Recent UN climate negotiation failure leaves few good choices

By Brent Sohngen

See original post in Columbus Dispatch

Predictably, the recent United Nations meeting on climate change ended with lots of headlines and even more heartburn. The U.S. is again the grand villain of the negotiations, but we have been joined by Brazil and Australia. China and India are balking at more-stringent targets in the coming years, hinting that these annual negotiations will become tougher, not easier. Europe remains the leader in climate talk, pledging to become carbon neutral by 2050.

So why, despite the recent United Nations report outlining the dire conditions of climate change and the youth movement that has galvanized so much public opinion, do our politicians hang up their gloves and head out of the ring before the fight is won? In the U.S., long a holdout in international climate negotiations, public opinion polls now show that society believes climate change is an important threat to our economic security.
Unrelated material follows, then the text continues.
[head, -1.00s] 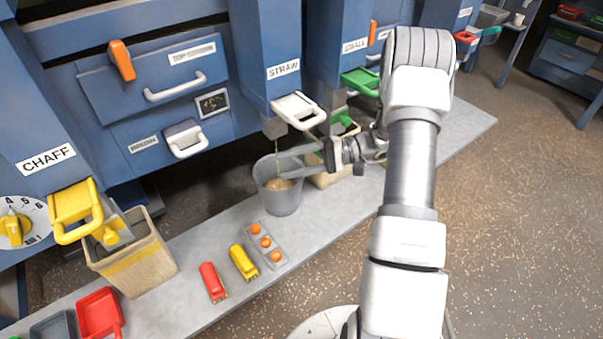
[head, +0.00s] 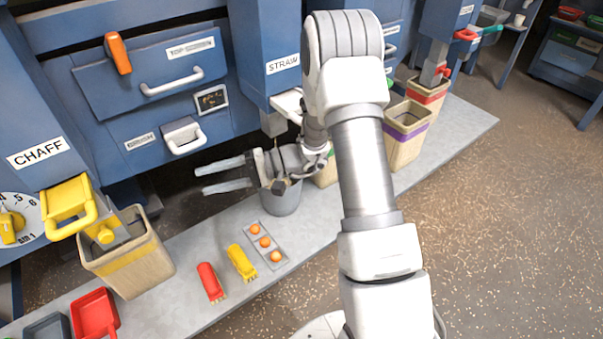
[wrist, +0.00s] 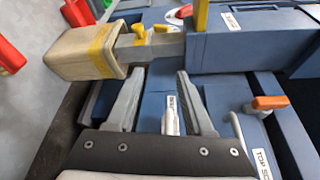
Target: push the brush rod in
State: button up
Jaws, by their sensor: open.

Even the farm community, facing too much rain in the spring and too little in the summer, seems more willing than ever to reduce its rather large carbon footprint.

In fact, despite the hesitation of politicians, most of the corporate community has gotten on board. Walmart plans to reduce its carbon emissions 18% by 2025 and will help its suppliers as well. Amazon has pledged to be carbon neutral by 2040. Boeing, the nation’s largest manufacturer, has pledged to reduce emissions in aviation by 50% by 2050.
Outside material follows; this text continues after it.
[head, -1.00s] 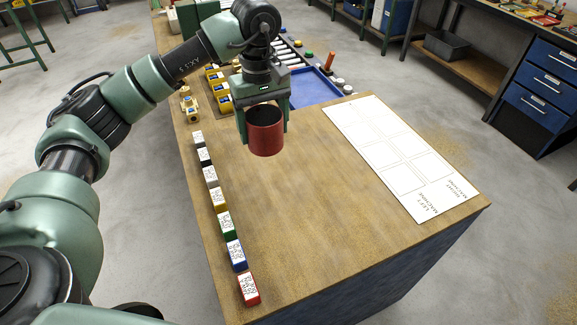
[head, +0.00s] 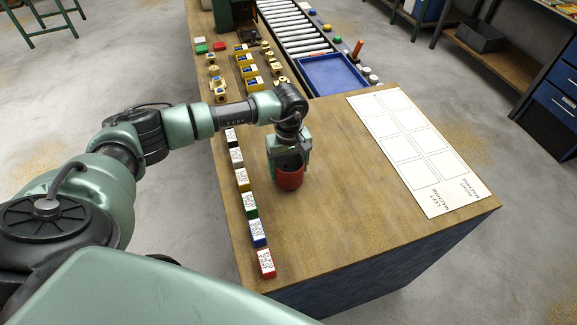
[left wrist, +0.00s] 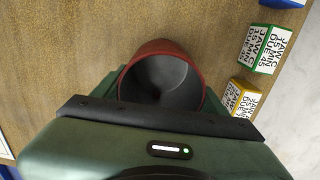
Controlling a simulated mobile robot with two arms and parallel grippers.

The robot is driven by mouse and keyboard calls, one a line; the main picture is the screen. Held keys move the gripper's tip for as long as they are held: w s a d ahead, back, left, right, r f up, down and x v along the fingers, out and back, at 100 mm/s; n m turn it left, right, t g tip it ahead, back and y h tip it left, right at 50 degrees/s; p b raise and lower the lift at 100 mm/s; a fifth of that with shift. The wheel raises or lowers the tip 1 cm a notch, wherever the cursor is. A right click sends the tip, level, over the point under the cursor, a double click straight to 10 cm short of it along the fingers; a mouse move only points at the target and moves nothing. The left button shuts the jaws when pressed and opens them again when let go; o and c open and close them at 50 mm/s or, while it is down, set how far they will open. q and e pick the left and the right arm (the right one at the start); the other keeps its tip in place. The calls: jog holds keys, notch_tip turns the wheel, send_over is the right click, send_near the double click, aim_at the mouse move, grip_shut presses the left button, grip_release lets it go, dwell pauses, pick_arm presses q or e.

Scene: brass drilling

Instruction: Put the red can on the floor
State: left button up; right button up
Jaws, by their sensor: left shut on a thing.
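The red can (head: 290,179) is an open-topped red cylinder with a dark inside. My left gripper (head: 289,165) is shut on it, with a finger on either side, over the wooden bench top. I cannot tell whether the can's base touches the bench or hangs just above it. In the left wrist view the can (left wrist: 163,75) sits between the fingers, and its dark inside faces the camera. The grey concrete floor (head: 130,75) shows to the left of the bench and beyond it. My right gripper is not in view.
A row of coloured, labelled blocks (head: 250,205) runs along the left edge of the bench (head: 350,235). A white sheet with outlined boxes (head: 415,150) lies on the right. Yellow parts, a blue tray (head: 332,75) and a roller conveyor (head: 290,30) stand at the back.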

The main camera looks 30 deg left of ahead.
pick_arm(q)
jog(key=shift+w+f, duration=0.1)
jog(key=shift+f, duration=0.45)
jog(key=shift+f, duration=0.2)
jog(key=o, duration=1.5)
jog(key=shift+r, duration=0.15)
Locally, American Electric Power, formerly one of the world’s largest emitters of carbon dioxide from coal, has pledged to reduce carbon emissions 70% by 2030. This is a company that at one time emitted more than most other countries. Even companies that have not set ambitious goals on carbon emission reductions, like Kroger, keep careful track of their carbon emissions nonetheless and likely feel pressure to announce their own ambitious targets in the future.

Today, most large companies are plotting a pathway toward a profitable future with less carbon. This means that there will be more demand for gadgets and approaches that improve energy efficiency, renewable energy, and electric cars and trucks. Further, if companies like AEP meet their carbon emission targets, that’s a massive multiplier for the rest of us who don’t have the time or inclination to put up our own solar panels.
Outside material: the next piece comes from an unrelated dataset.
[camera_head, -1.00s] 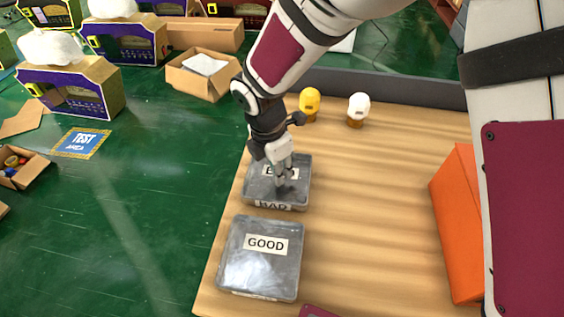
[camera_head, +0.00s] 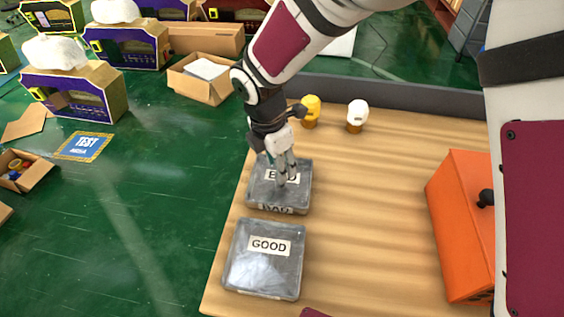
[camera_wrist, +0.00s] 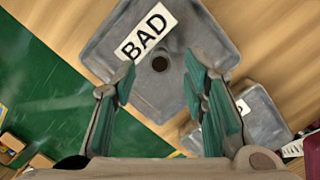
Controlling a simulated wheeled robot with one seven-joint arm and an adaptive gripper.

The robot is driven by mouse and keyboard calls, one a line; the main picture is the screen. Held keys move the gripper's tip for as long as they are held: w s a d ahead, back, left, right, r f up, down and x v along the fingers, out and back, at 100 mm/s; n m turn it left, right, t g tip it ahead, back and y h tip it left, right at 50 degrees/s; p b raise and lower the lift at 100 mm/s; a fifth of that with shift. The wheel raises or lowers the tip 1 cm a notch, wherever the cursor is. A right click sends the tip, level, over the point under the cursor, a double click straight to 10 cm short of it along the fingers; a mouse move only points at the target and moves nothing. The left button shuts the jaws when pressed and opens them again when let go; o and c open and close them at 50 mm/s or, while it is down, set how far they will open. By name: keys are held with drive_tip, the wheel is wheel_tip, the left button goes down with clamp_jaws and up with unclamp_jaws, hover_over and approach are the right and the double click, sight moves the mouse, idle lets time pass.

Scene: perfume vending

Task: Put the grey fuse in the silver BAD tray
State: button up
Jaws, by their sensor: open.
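The silver BAD tray (camera_head: 301,199) sits near the left edge of the wooden table, with BAD labels inside and on its front. My gripper (camera_head: 285,178) is directly over it, fingers pointing down. In the wrist view the gripper (camera_wrist: 159,75) is open, with a clear gap between its green finger pads. A small dark round shape (camera_wrist: 160,64) shows on the tray floor between the fingertips, beside the label. It looks like the grey fuse seen end-on, apart from both pads. The fuse cannot be made out in the head view.
The GOOD tray (camera_head: 264,269) is just in front of the BAD tray. A yellow-topped item (camera_head: 311,109) and a white-topped item (camera_head: 356,114) stand at the back. An orange box (camera_head: 459,232) is at the right. The table's middle is clear.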

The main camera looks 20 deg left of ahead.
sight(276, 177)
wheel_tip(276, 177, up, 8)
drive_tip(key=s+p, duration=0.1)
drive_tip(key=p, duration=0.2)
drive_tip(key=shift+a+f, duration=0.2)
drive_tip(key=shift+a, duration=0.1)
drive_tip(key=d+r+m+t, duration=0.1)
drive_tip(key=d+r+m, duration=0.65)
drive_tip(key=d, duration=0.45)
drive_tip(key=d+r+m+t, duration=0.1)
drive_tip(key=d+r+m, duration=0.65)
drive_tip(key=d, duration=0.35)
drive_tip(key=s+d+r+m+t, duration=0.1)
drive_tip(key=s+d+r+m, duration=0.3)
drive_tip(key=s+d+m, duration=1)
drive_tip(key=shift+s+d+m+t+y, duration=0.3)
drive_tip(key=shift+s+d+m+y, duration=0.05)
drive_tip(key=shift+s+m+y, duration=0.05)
In the face of this outpouring of corporate responsibility, why worry about failed U.N. negotiations in Madrid this past month or the missed goals of the 2016 Paris Agreement, which aimed to keep climate change in check? Maybe it’s because we don’t trust ourselves.

As great as it is that so many companies are planning to become carbon neutral, those are just plans, and those are just some companies. Without agreed-upon rules and regulations that put actual limits on our carbon emissions, that have a valid enforcement mechanism and that are enforced evenly across the world, we all know deep down that these voluntary agreements will never work.

This collective unwillingness to regulate our economy to solve climate change is not a new problem. We’ve been making climate treaties for over 30 years and none of them has worked, for predictable reasons: They were voluntary, or they left key partners out. We shouldn’t beat ourselves up over our inability to solve this problem, though. The economic decision on climate change always has been a difficult one to make. The costs of avoiding it are large, even though future damages may be larger.

Consider this, the preferred U.N. outcome would have us undertake actions to prevent more than 2 degrees Celsius global temperature change. To achieve this we can either eliminate carbon emissions within 10-15 years — a really costly change — or we can wait a while and then start producing bioenergy crops to remove carbon from the atmosphere. This solution would require up to 2 billion hectares of land, an area the size of North America, be devoted to bioenergy crop production. Such a massive change in how we use land across the world would raise food prices and could imperil natural forests, wetlands and prairies.

So our choice is this: We can accept either really high costs to avoid climate change or massive land use change or more damages from climate change, including the loss of some coastal cities and homes, higher food prices, larger expenditures on air conditioning, different rainfall patterns and lost recreational opportunities. Honestly, this doesn’t sound like much of a choice at all.